Yes, this would be my question as well; also regarding @danielcohenlive 's remark that we should not call these factory methods, what would be the recommended way to call ParEGO, for example?
@Abrikosoff based on the above comments can we attach 12 trials to evaluate them and avoid using the sobol for generating to go direct to modelling step Botorch
Do you have any ideas @danielcohenlive regarding the acquisition functions? I don't want to rush you and i'm grateful for this forum. But if not, I would try looking in the source code or documentation again.
Sorry, I thought I responded but somehow that never happened. Thank you for following up @dpeitz!
Is there a list of the available acquisition functions for the multi-objective case in the source code
No, we don't maintain any acquisition function index, but all of them come from https://github.com/pytorch/botorch/tree/main/botorch/acquisition.
what would be the recommended way to call ParEGO, for example?

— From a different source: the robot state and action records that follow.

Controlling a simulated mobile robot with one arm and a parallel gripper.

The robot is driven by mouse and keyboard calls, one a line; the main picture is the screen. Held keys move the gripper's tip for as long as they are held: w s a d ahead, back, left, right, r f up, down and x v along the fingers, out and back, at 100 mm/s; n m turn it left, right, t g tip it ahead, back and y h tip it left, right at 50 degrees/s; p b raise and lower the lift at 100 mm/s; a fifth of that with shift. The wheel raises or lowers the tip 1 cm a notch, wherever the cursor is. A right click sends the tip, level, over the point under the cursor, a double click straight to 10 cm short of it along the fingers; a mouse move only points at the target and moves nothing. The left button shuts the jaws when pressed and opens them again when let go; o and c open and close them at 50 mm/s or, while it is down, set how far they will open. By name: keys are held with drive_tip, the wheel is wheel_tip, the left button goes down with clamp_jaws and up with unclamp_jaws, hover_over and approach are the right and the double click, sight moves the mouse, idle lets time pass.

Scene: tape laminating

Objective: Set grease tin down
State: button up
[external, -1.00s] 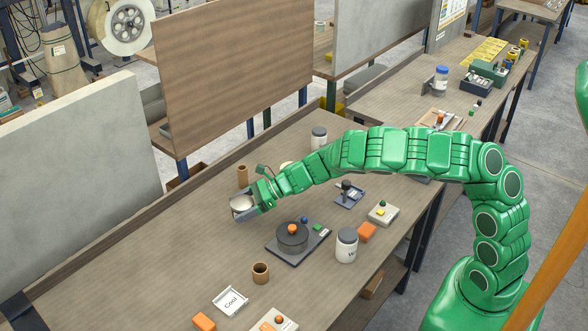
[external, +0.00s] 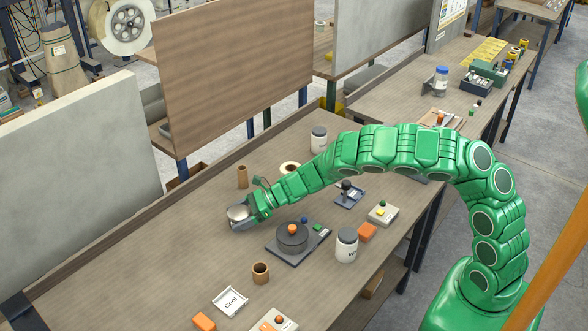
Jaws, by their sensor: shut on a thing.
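The grease tin (external: 238,213) is a small round tin with a pale, silvery top. It sits between the fingers of my gripper (external: 239,219), which is shut on it. The gripper and tin are low over the left part of the wooden workbench (external: 150,260), behind and left of the dark round device. I cannot tell whether the tin's underside touches the bench, since the fingers hide it.
A dark device with an orange knob (external: 292,238) stands close to the right. A brown cardboard tube (external: 242,176) stands behind the gripper, and another (external: 261,273) in front. A white jar (external: 346,246) stands further right. The bench left of the gripper is clear.

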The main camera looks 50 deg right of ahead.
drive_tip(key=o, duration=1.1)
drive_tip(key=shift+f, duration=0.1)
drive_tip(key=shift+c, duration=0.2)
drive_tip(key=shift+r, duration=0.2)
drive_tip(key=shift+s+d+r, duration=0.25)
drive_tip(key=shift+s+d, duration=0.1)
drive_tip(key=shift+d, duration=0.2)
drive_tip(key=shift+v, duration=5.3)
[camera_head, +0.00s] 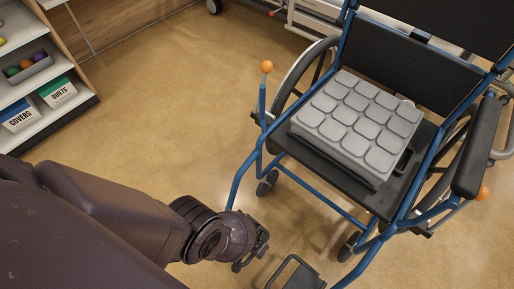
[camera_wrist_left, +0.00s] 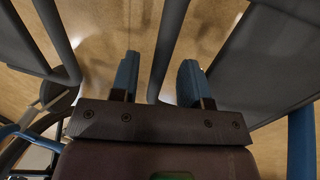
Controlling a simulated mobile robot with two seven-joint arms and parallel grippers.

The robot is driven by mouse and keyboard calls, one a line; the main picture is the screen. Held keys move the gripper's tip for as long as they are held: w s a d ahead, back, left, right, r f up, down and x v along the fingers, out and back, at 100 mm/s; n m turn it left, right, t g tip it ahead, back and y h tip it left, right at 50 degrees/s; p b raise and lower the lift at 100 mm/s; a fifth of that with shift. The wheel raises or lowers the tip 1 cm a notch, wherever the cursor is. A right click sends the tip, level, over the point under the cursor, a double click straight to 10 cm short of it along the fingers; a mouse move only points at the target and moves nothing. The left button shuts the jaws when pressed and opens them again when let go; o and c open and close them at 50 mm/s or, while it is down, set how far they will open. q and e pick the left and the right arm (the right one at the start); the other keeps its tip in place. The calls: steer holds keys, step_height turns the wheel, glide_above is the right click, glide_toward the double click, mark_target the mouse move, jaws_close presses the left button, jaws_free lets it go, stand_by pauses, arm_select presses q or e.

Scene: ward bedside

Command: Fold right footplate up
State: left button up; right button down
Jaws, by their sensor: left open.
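The wheelchair has a blue frame (camera_head: 247,172) and faces me. My left gripper (camera_head: 258,252) is low at the chair's front, near the lower end of the picture-left front tube. A dark footplate with a looped edge (camera_head: 297,273) lies just to its right, cut by the bottom edge. Another dark part at the gripper is mostly hidden by it. In the left wrist view the blue-tipped fingers (camera_wrist_left: 158,80) are apart, and a dark bar (camera_wrist_left: 168,45) runs between them. Dark panels show on the left (camera_wrist_left: 22,45) and right (camera_wrist_left: 247,62); which is the right footplate I cannot tell. My right gripper is not in view.
A grey padded cushion (camera_head: 355,122) lies on the seat. An orange-knobbed lever (camera_head: 266,67) stands by the picture-left wheel. A shelf (camera_head: 52,112) with labelled boxes is at the far left. The tan floor (camera_head: 175,105) between shelf and chair is clear.

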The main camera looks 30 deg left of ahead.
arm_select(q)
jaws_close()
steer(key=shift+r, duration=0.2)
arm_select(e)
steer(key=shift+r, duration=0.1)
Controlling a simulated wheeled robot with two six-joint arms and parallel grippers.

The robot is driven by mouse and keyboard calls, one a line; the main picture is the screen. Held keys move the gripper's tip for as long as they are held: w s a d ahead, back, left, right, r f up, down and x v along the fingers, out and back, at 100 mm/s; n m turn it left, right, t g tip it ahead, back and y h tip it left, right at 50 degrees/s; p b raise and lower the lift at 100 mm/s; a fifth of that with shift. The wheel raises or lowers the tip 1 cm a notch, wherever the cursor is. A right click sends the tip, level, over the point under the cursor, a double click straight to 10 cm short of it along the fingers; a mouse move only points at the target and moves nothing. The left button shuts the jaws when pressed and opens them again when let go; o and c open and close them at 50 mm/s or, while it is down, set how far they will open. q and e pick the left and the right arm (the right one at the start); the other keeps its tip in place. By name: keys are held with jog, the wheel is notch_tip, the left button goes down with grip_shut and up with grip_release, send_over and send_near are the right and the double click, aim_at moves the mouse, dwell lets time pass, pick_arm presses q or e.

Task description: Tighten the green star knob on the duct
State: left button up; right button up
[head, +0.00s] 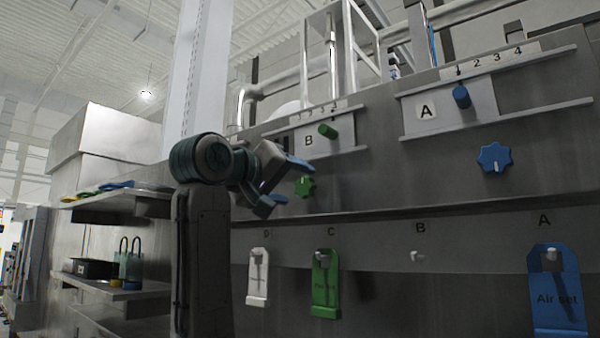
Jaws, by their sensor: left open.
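The green star knob (305,186) sits on the grey metal duct wall, below a plate marked B with a green peg. My left gripper (293,181) is open, with its blue-tipped fingers just left of the knob. One finger is above and one below the knob's level. I cannot tell from this view whether the fingers touch the knob. My right gripper is not in view.
A blue star knob (494,157) sits to the right, below a plate marked A. White (258,277), green (325,283) and blue (557,290) tags hang on hooks below. Shelves (120,195) with small items project at the left. The peg at hook B (417,256) is bare.

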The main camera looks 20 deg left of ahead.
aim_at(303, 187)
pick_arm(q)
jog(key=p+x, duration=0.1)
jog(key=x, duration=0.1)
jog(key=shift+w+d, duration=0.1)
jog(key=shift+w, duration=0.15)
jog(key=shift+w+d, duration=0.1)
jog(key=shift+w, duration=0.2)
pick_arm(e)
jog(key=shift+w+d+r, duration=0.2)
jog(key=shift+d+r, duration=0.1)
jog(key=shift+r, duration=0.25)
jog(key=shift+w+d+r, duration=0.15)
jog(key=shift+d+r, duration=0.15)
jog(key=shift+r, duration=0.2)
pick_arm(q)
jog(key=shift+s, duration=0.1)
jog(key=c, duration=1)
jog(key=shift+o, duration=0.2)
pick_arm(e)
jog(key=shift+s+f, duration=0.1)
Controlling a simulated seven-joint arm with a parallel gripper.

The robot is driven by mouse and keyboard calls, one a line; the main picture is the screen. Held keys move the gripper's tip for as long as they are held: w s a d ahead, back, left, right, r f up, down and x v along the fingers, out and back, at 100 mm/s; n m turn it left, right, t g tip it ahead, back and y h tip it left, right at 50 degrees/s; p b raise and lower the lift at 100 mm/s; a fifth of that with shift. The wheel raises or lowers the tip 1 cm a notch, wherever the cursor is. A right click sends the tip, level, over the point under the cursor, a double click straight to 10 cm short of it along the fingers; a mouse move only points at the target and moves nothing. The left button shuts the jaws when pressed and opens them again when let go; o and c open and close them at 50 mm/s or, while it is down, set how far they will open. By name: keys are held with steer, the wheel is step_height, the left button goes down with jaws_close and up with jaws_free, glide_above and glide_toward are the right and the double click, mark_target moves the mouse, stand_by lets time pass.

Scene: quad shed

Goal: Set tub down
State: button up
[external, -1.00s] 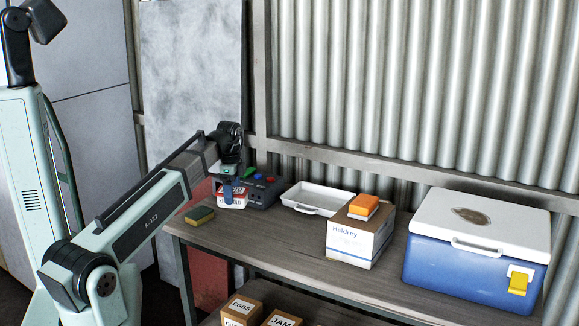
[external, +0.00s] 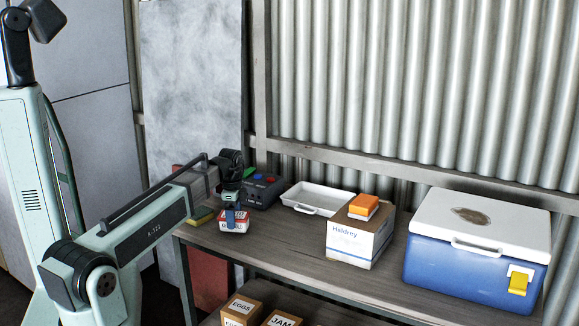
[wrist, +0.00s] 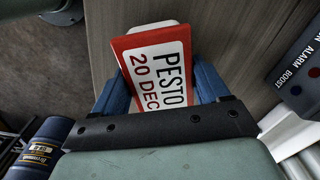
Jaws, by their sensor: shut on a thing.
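The tub (external: 233,226) is small, with a white and red label, above the left end of the wooden bench (external: 295,245). In the wrist view its label (wrist: 155,68) reads "PESTO 20 DEC" and fills the space between the blue fingers. My gripper (external: 231,214) is shut on the tub and reaches down to it from the left. The tub's underside is hidden, and I cannot tell whether it touches the bench top.
A dark button box (external: 263,191) stands just behind the tub. A yellow-green sponge (external: 201,215) lies to the left. A white tray (external: 321,200), a cardboard box (external: 355,241) with an orange-topped item (external: 363,206), and a blue cooler (external: 470,255) stand rightward. Bench between tub and cardboard box is clear.

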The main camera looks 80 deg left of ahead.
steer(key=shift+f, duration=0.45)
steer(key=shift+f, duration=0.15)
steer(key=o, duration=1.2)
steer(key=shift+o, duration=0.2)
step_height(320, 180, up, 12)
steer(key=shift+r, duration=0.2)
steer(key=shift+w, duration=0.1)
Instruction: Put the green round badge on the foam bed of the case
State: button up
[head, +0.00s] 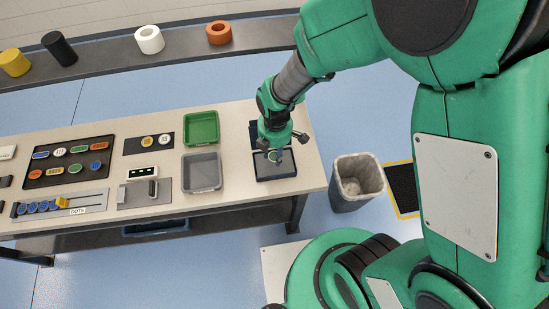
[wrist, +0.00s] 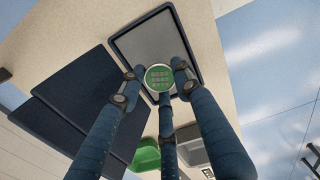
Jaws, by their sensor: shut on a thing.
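The green round badge (wrist: 159,77) has a pale rim and a pale grid mark. It is held between the blue fingers of my gripper (wrist: 161,80), which are shut on it. In the head view my gripper (head: 275,153) is over the case (head: 277,178) at the right end of the table. The case is dark navy, with a grey foam bed (wrist: 150,42) inside its rim. The badge appears in front of the foam bed in the wrist view; the gap between them is hard to tell. Dark navy panels (wrist: 85,105), perhaps the lid, lie beside the bed.
A green tray (head: 202,116) and a grey tray (head: 183,172) stand left of the case. A black board (head: 35,183) with several badges is further left, near a small press (head: 153,187). A grey bin (head: 350,203) stands on the floor off the table's right end.

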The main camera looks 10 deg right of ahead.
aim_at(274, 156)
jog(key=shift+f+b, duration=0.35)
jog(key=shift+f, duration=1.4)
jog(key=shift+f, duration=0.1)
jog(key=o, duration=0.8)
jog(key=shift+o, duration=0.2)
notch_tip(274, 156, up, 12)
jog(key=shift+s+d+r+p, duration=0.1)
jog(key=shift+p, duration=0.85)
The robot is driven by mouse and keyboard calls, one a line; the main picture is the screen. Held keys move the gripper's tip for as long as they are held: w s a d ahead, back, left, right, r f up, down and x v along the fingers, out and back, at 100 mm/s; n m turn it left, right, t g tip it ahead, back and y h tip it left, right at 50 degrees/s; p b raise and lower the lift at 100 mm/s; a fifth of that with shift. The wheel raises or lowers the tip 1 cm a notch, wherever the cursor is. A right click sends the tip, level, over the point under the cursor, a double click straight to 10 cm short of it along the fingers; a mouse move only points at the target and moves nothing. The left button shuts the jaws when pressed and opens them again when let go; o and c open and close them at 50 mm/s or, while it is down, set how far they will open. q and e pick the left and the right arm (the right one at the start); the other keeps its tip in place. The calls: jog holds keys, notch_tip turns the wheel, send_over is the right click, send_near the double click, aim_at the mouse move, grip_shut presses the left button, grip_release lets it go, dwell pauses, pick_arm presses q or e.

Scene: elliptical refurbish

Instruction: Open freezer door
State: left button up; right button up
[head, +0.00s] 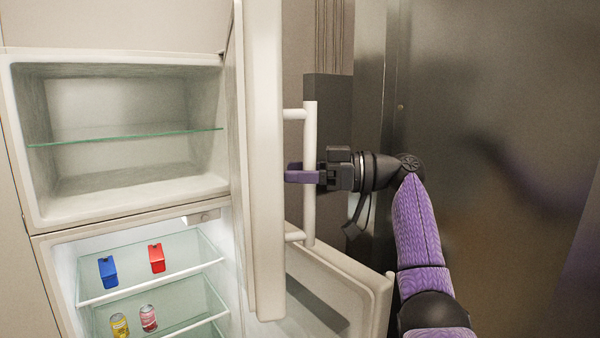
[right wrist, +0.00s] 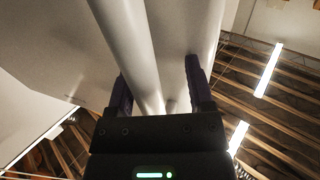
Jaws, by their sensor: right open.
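The freezer door (head: 262,150) is the upper white door, standing wide open and hinged at the right side of the empty freezer compartment (head: 130,105). Its white vertical handle (head: 310,150) faces right. My right gripper (head: 302,174) is at the handle's middle, its purple fingers reaching past the bar toward the door. In the right wrist view, the open fingers (right wrist: 160,88) stand on either side of the handle bar (right wrist: 128,45); I cannot tell whether they touch it. My left gripper is not in view.
The fridge shelves hold a blue carton (head: 108,272), a red carton (head: 157,258) and two cans (head: 148,318). A dark metal wall panel (head: 490,130) is at the right.

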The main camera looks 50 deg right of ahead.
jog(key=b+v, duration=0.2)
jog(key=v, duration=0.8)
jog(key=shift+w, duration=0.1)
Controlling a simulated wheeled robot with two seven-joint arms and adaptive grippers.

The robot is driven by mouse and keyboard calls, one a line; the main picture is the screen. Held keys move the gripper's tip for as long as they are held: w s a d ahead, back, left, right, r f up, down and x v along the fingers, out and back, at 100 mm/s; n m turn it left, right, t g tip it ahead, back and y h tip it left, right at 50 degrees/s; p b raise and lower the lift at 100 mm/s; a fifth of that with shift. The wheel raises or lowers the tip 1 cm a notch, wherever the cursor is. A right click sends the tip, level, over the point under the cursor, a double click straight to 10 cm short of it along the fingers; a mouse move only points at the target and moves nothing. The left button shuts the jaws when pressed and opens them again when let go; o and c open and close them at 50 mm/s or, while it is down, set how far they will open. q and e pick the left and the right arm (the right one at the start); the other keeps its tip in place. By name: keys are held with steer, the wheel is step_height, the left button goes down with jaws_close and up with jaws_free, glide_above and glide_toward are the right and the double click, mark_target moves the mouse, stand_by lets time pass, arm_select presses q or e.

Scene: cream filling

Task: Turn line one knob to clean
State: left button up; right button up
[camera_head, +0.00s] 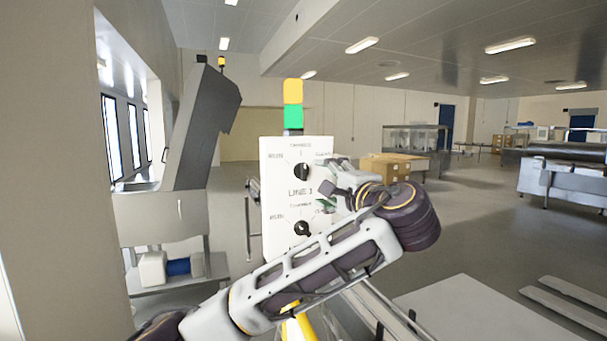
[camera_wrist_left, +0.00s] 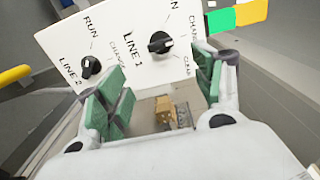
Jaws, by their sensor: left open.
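A white control panel (camera_head: 283,215) stands ahead with two black knobs. The line two knob (camera_head: 302,229) is below, and shows at left in the wrist view (camera_wrist_left: 90,66). My left gripper (camera_head: 326,197) is open and empty in front of the panel's right side. Its green fingers (camera_wrist_left: 158,75) lie either side of the line one knob, apart from it.
A green and yellow stack light (camera_head: 293,103) tops the panel. A grey slanted machine (camera_head: 200,130) stands at left by a pillar. Cardboard boxes (camera_head: 395,166) and steel machines (camera_head: 565,180) are farther back at right. Floor is clear between them.

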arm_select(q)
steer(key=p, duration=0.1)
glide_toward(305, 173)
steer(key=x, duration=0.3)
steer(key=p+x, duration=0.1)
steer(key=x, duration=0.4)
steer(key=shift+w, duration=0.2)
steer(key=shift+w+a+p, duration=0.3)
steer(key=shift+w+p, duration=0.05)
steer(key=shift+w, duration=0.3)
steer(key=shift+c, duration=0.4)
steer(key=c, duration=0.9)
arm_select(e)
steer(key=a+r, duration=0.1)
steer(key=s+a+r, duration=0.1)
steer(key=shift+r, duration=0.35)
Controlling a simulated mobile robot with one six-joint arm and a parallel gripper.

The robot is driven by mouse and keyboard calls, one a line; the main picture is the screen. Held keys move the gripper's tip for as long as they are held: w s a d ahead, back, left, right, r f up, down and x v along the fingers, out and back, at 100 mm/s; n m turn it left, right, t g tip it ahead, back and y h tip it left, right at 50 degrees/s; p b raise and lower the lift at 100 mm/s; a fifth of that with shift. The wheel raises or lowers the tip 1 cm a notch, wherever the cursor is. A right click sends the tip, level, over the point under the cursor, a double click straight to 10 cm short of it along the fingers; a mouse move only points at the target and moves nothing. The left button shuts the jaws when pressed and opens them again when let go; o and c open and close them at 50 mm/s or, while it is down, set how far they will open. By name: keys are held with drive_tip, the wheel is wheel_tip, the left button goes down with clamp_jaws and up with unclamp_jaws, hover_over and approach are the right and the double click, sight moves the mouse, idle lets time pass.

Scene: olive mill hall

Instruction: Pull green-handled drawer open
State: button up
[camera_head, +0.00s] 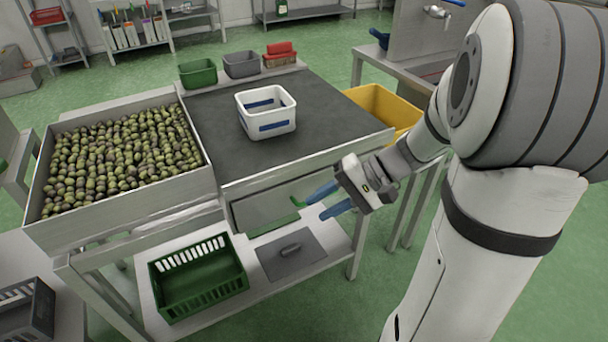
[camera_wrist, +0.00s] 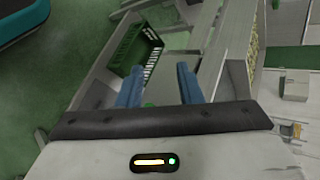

You'd want to use the modular botorch model
from botorch.acquisition.multi_objective.parego import qLogNParEGO
gs_subs = GenerationStrategy(
steps=[
GenerationStep(
model=Models.BOTORCH_MODULAR,
num_trials=-1,
max_parallelism=100,
model_kwargs={
"botorch_acqf_class": qLogNParEGO,
}
),
],
)
cc @sdaulton are there any other model kwargs necessary for MOO parego?
I would like to compare the qParEGO function for a multi-objective optimization with the qEHVI function. The only possibility I have discovered so far is via get_MOO_PAREGO and get_MOO_EHVI, which are also explained in the tutorials. Is there an easy way to link a ModelBridge object to an experiment of an AxClient? I would prefer to work with the Service API. Another possibility is to pass acquisition functions to the client via the GenerationStrategy. However, I have not found qParEGO as a defined acquisition function, unlike qEHVI. Have I missed something, or which implementation approach is (presumably) easier to implement?